Thursday, August 17, 2006

media release

NZ FAILS WHERE US SUCCEEDS
Thursday, August 17, 2006

This month the US celebrates ten years of welfare reform.

Lindsay Mitchell, welfare commentator said, "They are celebrating because each of the aims of reform has been realised. Child poverty has fallen, employment has increased and the rate of out-of-wedlock child-bearing has been arrested."

"In particular the decline in dependence has been strong in the group with the greatest tendency to stay on benefits the longest - young uneducated single mothers."

"The Heritage Foundation has shown that during the late 1990s employment of never-married mothers increased by nearly 50 percent, of single mothers who are high school drop-outs by 66 percent, and of young single mothers (ages 18 to 24) by nearly 100 percent."

"Meanwhile New Zealand has had very little success in persuading women off the DPB. In the five years to June 2006 the total number dropped by only 5 percent.
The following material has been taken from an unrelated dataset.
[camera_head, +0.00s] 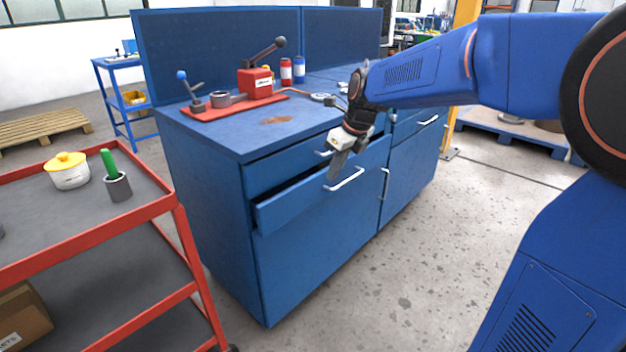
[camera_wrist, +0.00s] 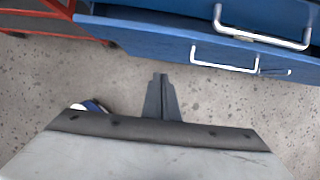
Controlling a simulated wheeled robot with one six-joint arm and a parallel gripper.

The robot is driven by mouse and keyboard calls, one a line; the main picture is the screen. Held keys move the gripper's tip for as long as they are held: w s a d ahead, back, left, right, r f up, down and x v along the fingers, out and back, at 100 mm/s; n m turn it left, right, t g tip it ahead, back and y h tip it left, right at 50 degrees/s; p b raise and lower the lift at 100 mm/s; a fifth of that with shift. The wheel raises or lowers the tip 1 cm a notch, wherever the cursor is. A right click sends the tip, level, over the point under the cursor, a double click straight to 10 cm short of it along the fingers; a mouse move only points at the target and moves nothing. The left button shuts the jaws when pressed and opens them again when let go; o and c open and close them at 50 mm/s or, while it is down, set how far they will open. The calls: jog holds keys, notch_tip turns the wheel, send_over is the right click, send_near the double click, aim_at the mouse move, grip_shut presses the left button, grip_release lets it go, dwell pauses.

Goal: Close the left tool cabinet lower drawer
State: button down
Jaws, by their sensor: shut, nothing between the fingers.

At this rate it will take another 93 years to get back to where we were when the DPB emergency benefit was transformed into a statutory entitlement in 1973."

"Sadly the percentage of 18 and 19 year-olds has risen which indicates that the overall number will not continue to drop as these teenagers typically stay on welfare the longest."

"The percentage of recipients who have a current earnings certificate has also dropped indicating fewer are working part-time."

"It is terribly depressing that New Zealand has neither the political will nor energy to emulate the US reforms. The government can see what needs to be done but simply refuses to act. I hope that this isn't merely anti-Americanism at work. The cost of Labour's failure to deal with the social disintegration that so often comes with long-term reliance on welfare is not worth paying."